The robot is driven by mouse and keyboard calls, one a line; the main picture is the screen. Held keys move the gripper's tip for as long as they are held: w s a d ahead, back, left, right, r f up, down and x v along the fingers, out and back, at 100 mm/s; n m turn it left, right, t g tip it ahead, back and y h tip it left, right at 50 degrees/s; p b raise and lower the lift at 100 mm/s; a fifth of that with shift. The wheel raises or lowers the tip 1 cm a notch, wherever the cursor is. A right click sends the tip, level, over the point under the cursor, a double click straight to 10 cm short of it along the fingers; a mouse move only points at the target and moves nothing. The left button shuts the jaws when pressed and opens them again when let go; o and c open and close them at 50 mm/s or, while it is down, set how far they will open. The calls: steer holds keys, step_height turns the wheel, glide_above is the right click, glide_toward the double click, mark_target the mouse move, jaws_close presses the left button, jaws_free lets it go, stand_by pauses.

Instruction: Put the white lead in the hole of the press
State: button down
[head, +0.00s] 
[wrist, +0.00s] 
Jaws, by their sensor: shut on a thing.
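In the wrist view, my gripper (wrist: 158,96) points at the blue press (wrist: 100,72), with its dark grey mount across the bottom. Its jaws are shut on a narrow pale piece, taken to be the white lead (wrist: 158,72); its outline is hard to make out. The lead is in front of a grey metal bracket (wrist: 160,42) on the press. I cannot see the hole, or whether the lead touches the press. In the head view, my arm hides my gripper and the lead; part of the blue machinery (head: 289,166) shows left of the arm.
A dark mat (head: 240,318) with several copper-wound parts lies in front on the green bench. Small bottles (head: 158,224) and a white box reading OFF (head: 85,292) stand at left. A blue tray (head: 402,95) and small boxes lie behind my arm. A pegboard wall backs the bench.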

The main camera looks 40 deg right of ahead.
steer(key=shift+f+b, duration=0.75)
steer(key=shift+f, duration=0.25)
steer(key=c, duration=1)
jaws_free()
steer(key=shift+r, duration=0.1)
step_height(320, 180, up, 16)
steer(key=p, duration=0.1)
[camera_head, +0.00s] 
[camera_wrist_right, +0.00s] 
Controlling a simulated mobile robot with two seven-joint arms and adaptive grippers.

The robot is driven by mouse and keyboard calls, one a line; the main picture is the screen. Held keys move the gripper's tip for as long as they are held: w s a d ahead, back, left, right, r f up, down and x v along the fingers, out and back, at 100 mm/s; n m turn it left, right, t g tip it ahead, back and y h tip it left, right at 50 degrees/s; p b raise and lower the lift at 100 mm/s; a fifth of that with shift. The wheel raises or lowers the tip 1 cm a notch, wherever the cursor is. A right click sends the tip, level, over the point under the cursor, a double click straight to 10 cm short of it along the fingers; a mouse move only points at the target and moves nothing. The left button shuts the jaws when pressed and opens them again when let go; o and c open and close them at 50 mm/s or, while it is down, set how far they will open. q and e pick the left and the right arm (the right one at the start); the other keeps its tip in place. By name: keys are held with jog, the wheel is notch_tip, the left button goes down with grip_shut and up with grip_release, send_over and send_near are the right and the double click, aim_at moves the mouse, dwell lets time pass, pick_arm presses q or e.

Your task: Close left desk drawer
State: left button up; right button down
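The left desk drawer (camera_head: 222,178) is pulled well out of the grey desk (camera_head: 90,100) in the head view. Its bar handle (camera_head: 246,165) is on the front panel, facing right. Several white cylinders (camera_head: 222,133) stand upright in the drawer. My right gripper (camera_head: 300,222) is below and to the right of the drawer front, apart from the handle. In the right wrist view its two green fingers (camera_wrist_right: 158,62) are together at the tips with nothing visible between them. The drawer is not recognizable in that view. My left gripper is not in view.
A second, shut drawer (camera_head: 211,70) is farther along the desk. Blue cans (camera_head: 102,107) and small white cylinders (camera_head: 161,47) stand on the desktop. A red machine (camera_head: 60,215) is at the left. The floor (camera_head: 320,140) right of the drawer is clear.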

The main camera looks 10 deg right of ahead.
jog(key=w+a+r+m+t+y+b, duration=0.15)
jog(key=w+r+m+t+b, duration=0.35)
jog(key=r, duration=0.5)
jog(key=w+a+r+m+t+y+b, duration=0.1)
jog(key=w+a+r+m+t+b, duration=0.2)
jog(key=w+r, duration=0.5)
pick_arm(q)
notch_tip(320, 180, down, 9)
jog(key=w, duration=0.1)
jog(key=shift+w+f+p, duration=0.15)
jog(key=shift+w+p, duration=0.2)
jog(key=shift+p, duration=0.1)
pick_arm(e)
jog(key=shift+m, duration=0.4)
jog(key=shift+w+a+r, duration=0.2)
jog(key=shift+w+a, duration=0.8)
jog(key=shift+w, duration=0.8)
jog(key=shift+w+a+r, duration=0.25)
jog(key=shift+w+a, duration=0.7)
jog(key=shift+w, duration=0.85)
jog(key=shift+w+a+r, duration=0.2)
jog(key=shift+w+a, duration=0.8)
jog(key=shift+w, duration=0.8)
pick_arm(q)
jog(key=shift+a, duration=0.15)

■ ■ ■ ■

Each line of the listing above should be output exactly.

● **Written reply**
The robot is driven by mouse and keyboard calls, one a line; the main picture is the screen. Held keys move the gripper's tip for as long as they are held: w s a d ahead, back, left, right, r f up, down and x v along the fingers, out and back, at 100 mm/s; n m turn it left, right, t g tip it ahead, back and y h tip it left, right at 50 degrees/s; p b raise and lower the lift at 100 mm/s; a fifth of that with shift. The wheel raises or lowers the tip 1 cm a notch, wherever the cursor is. A right click sends the tip, level, over the point under the cursor, a double click straight to 10 cm short of it along the fingers; a mouse move only points at the target and moves nothing. The left button shuts the jaws when pressed and opens them again when let go; o and c open and close them at 50 mm/s or, while it is down, set how far they will open. The calls: steer holds keys, step_height turns the wheel, glide_above is the right click, glide_toward the double click, mark_target the mouse move, jaws_close presses the left button, jaws_free lets it go, stand_by pauses.

Instruction: Put the white lead in the hole of the press
State: button down
[head, +0.00s] 
[wrist, +0.00s] 
Jaws, by their sensor: shut on a thing.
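In the wrist view, my gripper (wrist: 158,96) points at the blue press (wrist: 100,72), with its dark grey mount across the bottom. Its jaws are shut on a narrow pale piece, taken to be the white lead (wrist: 158,72); its outline is hard to make out. The lead is in front of a grey metal bracket (wrist: 160,42) on the press. I cannot see the hole, or whether the lead touches the press. In the head view, my arm hides my gripper and the lead; part of the blue machinery (head: 289,166) shows left of the arm.
A dark mat (head: 240,318) with several copper-wound parts lies in front on the green bench. Small bottles (head: 158,224) and a white box reading OFF (head: 85,292) stand at left. A blue tray (head: 402,95) and small boxes lie behind my arm. A pegboard wall backs the bench.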

The main camera looks 40 deg right of ahead.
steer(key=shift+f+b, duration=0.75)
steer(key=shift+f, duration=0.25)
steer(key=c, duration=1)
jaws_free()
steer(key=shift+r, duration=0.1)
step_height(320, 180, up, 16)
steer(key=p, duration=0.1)
[camera_head, +0.00s] 
[camera_wrist_right, +0.00s] 
Controlling a simulated mobile robot with two seven-joint arms and adaptive grippers.

The robot is driven by mouse and keyboard calls, one a line; the main picture is the screen. Held keys move the gripper's tip for as long as they are held: w s a d ahead, back, left, right, r f up, down and x v along the fingers, out and back, at 100 mm/s; n m turn it left, right, t g tip it ahead, back and y h tip it left, right at 50 degrees/s; p b raise and lower the lift at 100 mm/s; a fifth of that with shift. The wheel raises or lowers the tip 1 cm a notch, wherever the cursor is. A right click sends the tip, level, over the point under the cursor, a double click straight to 10 cm short of it along the fingers; a mouse move only points at the target and moves nothing. The left button shuts the jaws when pressed and opens them again when let go; o and c open and close them at 50 mm/s or, while it is down, set how far they will open. q and e pick the left and the right arm (the right one at the start); the other keeps its tip in place. By name: keys are held with jog, the wheel is notch_tip, the left button goes down with grip_shut and up with grip_release, send_over and send_near are the right and the double click, aim_at moves the mouse, dwell lets time pass, pick_arm presses q or e.

Your task: Close left desk drawer
State: left button up; right button down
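The left desk drawer (camera_head: 222,178) is pulled well out of the grey desk (camera_head: 90,100) in the head view. Its bar handle (camera_head: 246,165) is on the front panel, facing right. Several white cylinders (camera_head: 222,133) stand upright in the drawer. My right gripper (camera_head: 300,222) is below and to the right of the drawer front, apart from the handle. In the right wrist view its two green fingers (camera_wrist_right: 158,62) are together at the tips with nothing visible between them. The drawer is not recognizable in that view. My left gripper is not in view.
A second, shut drawer (camera_head: 211,70) is farther along the desk. Blue cans (camera_head: 102,107) and small white cylinders (camera_head: 161,47) stand on the desktop. A red machine (camera_head: 60,215) is at the left. The floor (camera_head: 320,140) right of the drawer is clear.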

The main camera looks 10 deg right of ahead.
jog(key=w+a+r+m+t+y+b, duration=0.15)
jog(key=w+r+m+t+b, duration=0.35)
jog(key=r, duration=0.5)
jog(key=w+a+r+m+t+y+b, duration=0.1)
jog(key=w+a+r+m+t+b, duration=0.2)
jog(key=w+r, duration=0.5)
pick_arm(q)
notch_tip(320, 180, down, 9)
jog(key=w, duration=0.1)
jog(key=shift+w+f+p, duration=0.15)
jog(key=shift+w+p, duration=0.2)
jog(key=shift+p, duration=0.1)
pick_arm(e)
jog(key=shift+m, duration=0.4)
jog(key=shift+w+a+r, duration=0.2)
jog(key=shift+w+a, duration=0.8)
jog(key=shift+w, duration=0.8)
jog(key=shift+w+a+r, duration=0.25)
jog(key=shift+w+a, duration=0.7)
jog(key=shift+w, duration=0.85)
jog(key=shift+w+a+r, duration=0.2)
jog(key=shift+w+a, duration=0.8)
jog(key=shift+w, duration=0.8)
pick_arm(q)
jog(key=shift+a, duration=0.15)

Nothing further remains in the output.